The biggest issue for everyone, not just editors, is quality. We've been drowned in media in every possible way. People can hardly breathe and think for themselves. We are living in an attention economy, and competition is fierce but fighting noise with noise is the wrong way to win.
We believe the pendulum will swing back again, and quality will find a way to bubble up and make an impact. But surfacing from these depths is getting harder not easier.
Everyone working in media needs to understand what they are up against. We used our data to do a deep dive on Breitbart recently, and it was fascinating to see how they operate. Putting some transparency on the way the media operates will hopefully help those who are focused on quality to make decisions that separate them from the orgs who are pushing agendas and disrepecting the public's intelligence.
What’s Next? How do you plan on expanding or improving on your offering? Where do you see opportunities for growth?
We've only dabbled in predictive analytics, and our data doesn't yet include ad spend. There are other data sources and more publishers and other user behaviors we want to track. There are features we want to provide so customers can integrate Kaleida data directly into their CRM tools, content management systems, ad targeting, and marketing automation services.

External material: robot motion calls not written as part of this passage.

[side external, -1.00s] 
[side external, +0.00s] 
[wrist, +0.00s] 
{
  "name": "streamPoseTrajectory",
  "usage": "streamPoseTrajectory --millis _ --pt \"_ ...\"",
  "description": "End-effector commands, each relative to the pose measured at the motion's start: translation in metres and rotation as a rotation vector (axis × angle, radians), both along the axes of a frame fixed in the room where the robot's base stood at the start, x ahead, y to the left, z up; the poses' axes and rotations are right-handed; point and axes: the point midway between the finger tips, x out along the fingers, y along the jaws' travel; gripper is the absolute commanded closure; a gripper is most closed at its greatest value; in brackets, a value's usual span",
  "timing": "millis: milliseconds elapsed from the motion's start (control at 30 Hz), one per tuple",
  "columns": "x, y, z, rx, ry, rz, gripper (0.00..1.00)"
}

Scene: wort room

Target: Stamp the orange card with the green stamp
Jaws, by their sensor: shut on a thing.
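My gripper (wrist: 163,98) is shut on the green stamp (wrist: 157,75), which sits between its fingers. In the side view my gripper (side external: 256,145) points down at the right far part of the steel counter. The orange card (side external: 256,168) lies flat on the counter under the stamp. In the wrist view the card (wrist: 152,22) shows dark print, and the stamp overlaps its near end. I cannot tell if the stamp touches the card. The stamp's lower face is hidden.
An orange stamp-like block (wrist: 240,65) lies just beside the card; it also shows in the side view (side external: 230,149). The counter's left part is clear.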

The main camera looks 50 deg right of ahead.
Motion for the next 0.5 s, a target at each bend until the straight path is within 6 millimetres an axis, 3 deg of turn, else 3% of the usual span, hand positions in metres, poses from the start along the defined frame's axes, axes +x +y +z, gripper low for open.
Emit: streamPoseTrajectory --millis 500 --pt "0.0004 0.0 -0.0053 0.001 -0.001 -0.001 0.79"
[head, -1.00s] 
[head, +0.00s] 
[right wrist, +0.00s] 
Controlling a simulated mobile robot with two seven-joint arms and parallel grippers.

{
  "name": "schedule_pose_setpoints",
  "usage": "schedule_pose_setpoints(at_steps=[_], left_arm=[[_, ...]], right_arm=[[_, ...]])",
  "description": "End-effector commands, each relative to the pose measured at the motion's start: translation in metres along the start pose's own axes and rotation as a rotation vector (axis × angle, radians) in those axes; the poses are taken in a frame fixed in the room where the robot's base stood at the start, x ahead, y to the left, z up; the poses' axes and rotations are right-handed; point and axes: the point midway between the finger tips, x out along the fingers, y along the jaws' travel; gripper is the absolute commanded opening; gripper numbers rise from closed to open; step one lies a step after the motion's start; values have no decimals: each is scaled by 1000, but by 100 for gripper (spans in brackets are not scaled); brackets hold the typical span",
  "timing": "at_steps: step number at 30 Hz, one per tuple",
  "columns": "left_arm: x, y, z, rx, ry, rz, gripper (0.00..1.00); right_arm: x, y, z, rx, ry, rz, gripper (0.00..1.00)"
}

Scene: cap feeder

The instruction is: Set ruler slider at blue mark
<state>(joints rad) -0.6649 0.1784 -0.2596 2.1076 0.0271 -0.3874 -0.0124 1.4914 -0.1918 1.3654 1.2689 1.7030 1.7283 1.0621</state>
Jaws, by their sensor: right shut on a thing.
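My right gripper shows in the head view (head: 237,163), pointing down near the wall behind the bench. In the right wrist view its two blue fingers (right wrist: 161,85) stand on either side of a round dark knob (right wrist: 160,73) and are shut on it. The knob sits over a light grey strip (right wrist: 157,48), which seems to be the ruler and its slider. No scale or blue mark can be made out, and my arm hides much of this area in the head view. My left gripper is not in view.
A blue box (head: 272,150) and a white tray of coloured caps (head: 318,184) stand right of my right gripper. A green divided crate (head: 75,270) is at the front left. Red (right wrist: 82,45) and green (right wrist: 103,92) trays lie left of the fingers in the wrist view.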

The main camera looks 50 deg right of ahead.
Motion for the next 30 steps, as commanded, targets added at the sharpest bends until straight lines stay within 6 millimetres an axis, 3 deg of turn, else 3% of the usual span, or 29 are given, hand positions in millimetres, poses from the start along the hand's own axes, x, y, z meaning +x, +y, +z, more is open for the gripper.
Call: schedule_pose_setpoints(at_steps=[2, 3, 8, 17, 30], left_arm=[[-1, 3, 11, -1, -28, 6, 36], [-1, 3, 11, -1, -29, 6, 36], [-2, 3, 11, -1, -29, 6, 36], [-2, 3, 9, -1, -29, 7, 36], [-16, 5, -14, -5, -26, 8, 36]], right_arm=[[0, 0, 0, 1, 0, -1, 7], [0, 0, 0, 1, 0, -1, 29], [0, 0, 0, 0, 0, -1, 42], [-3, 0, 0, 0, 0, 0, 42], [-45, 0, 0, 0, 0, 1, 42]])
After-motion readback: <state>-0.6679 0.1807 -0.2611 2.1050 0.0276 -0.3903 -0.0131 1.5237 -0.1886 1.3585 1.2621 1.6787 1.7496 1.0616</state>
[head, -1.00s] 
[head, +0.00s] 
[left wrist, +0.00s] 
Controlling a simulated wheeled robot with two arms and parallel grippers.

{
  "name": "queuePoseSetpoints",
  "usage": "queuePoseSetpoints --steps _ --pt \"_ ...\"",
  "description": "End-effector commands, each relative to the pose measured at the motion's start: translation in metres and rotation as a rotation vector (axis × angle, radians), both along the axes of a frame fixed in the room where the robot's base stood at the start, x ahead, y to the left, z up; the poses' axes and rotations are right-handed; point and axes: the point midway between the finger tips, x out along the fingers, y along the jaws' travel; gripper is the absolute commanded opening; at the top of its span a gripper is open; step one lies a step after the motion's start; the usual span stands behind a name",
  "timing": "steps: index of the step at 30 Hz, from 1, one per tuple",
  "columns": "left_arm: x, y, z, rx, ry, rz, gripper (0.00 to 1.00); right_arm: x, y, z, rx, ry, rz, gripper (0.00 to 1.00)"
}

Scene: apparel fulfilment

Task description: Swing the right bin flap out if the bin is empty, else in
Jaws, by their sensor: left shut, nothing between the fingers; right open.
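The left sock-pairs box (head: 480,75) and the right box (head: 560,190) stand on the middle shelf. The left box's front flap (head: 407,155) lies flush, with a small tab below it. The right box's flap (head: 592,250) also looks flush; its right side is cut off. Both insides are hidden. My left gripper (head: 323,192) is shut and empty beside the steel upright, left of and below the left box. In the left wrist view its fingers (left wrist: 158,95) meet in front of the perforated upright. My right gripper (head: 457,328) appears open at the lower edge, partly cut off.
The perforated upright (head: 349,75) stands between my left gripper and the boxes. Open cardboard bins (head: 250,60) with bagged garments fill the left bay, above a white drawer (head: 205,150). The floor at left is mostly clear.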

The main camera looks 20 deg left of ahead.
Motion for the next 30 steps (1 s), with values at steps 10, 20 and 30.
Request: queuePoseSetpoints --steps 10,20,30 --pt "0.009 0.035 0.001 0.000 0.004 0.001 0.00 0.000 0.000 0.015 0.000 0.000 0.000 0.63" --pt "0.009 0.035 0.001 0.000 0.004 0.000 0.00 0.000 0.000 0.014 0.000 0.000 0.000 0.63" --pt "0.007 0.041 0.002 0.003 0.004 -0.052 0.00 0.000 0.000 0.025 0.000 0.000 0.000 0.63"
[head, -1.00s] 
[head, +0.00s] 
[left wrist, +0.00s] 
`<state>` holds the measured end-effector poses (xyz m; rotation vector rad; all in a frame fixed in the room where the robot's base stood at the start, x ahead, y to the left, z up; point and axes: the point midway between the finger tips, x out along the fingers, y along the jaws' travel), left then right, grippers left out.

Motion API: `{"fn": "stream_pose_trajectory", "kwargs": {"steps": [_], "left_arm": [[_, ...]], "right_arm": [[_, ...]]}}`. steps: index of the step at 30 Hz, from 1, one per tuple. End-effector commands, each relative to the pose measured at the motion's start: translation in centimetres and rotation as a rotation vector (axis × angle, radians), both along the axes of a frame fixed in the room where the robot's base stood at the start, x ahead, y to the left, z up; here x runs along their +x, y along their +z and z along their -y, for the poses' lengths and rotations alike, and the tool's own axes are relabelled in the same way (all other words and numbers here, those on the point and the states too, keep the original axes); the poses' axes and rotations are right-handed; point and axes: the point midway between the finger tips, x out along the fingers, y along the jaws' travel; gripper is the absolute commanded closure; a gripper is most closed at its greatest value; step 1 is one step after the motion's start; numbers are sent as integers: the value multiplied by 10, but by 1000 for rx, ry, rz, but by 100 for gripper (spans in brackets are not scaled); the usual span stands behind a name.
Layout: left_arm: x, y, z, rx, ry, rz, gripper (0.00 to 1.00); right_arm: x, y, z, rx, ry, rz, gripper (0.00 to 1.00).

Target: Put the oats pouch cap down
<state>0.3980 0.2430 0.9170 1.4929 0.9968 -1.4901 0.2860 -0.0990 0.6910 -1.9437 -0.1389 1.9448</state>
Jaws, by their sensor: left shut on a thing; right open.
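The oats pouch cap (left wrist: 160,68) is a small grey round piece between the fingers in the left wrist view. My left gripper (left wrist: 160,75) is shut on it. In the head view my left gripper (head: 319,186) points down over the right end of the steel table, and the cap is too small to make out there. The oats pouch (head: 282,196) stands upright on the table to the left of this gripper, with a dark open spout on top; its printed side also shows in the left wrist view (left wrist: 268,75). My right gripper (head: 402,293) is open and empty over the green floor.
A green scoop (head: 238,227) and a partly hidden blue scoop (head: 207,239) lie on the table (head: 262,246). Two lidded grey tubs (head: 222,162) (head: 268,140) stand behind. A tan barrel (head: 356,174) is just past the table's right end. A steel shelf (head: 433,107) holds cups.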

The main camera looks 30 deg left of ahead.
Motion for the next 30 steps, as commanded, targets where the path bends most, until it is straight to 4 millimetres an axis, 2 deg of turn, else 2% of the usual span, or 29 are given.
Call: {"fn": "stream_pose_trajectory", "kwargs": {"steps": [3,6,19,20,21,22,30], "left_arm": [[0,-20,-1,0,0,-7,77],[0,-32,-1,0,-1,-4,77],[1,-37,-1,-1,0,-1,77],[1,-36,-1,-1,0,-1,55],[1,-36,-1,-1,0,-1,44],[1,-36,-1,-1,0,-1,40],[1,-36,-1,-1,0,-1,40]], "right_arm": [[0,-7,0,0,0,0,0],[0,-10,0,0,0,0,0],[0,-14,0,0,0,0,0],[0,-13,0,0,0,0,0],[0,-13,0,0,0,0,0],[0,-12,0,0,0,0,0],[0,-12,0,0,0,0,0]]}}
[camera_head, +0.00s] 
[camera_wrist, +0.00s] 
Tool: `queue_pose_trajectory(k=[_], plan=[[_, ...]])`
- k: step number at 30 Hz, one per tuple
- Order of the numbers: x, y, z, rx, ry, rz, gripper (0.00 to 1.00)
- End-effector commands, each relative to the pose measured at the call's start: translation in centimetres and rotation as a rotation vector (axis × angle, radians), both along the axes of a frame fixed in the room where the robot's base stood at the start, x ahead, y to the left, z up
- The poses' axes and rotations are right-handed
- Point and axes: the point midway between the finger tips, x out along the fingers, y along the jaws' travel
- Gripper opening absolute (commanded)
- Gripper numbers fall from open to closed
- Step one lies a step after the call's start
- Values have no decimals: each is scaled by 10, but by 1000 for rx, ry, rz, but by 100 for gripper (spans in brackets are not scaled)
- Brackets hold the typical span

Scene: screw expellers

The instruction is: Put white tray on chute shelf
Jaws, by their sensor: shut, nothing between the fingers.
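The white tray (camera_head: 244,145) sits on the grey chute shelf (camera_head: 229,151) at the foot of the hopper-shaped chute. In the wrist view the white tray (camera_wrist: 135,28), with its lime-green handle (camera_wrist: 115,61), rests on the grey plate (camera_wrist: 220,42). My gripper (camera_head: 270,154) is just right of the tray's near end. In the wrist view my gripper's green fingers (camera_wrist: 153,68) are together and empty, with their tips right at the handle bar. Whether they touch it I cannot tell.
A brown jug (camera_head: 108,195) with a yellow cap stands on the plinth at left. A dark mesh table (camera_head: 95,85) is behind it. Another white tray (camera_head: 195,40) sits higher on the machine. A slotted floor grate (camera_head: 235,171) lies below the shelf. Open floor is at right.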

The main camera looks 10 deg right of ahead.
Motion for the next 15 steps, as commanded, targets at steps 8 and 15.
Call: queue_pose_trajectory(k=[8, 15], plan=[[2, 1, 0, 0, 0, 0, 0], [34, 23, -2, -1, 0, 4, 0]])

We're very conscious of the need to apply the insights we can dig out of this big data set in ways that actually serve a specific function for people. We're not producing beautiful charts for the fun of it, though it is actually really fun.
We're working really hard to make the data tell stories and suggest things to customers that ultimately help us collectively reinvigorate the media industry.
Matt is an experienced leader in media tech. He has led digital business at print publications (The Industry Standard and InfoWorld), developed APIs and open data initiatives at big media companies (Yahoo! and The Guardian), and he has started new companies (Contributoria, Publish.org and Kaleida Networks). He also writes about changes happening in the industry for The Guardian.